If we force students into commitments, they will not be sincere and could be disruptive. They may even hear all of the content, but they won’t really apply it to their lives because there is no desire within them to do so. They may even reject the Lord eventually, because they have been made responsible for truths they don’t want to face.
When preparing to challenge students to join various Change Level activities, you can present the invitation to an entire group explaining the activity, the students’ requirements to attend and the risks involved. If possible, be sure to emphasize that some students have already expressed a strong interest in attending.
Help Students Learn
Too often we train students in things they have no desire to learn. We must use a little “salt” to make them thirsty for the truths we wish to teach them. A student’s involvement in ministry can make him aware of his need for training. Salting is vitally important if you desire to make more than a casual impact on your students’ lives. Often, when students are involved in serving others they experience their own need for help and training.

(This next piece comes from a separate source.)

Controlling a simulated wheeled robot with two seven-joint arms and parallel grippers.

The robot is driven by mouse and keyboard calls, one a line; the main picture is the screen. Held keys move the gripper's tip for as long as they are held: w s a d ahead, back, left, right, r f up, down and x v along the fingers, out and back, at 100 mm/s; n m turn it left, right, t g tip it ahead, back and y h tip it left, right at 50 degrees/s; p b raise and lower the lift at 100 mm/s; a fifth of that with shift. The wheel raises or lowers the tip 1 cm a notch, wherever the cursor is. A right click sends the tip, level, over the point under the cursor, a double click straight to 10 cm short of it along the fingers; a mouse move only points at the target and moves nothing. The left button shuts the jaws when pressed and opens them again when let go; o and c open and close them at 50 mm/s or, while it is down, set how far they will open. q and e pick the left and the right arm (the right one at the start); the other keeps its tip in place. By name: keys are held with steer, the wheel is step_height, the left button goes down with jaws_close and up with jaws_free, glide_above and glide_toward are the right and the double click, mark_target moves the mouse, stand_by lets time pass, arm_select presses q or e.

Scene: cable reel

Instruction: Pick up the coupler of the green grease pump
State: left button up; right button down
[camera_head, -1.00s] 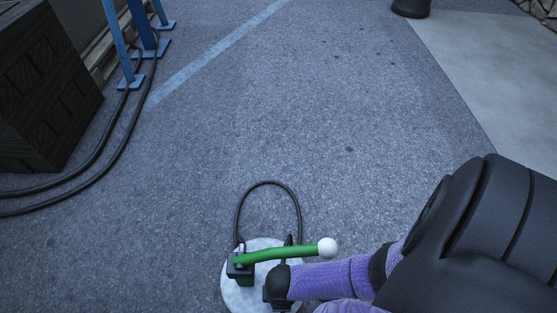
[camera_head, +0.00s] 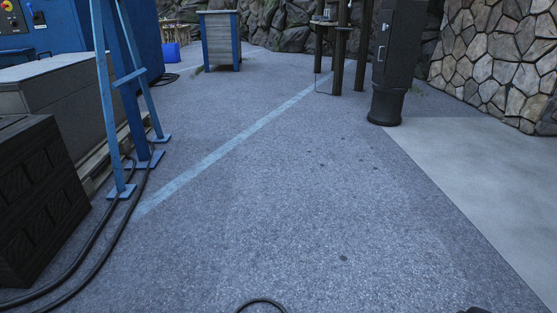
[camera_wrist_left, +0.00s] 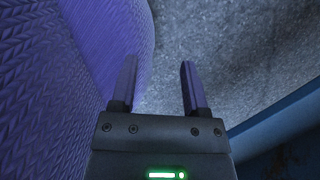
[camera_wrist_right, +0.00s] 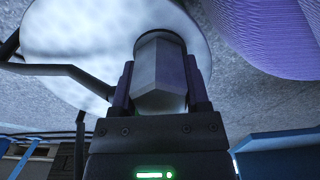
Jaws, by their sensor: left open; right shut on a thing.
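In the right wrist view my right gripper (camera_wrist_right: 160,85) is shut on the coupler (camera_wrist_right: 158,65), a grey metal piece with flat hexagonal sides. Behind it is the pale round base plate (camera_wrist_right: 95,45) of the grease pump. A black hose (camera_wrist_right: 62,70) bends along the left of that view. In the head view only the top of the pump's black hose loop (camera_head: 262,302) shows at the bottom edge. The green handle and the pump body are out of sight. My left gripper (camera_wrist_left: 158,80) is open and empty, with bare asphalt beyond its fingers.
Blue stand legs (camera_head: 125,90) and black cables (camera_head: 95,255) lie at the left, beside a dark crate (camera_head: 40,195). A black post (camera_head: 398,70) stands at the back right, near a stone wall (camera_head: 495,60). The asphalt in the middle is clear.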

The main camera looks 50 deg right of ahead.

Sometimes when students are trained and willing, they can venture out into ministry. But be careful not to push them beyond their level of commitment. If you do, you could breed frustration, disappointment and resentment.
We have discussed ways to help you develop the Change Level of your ministry. Although initially, the Change Level seems complex, it is far more practical than it appears. But trying to make all of this work immediately is not reasonable unless you have plenty of leadership. However, using some of these categories mentioned will allow for a well-balanced program that ministers to students at the level of their willingness. Many ministries appoint one individual to be responsible for each main Change Level activity. This spreads the management load around fairly evenly.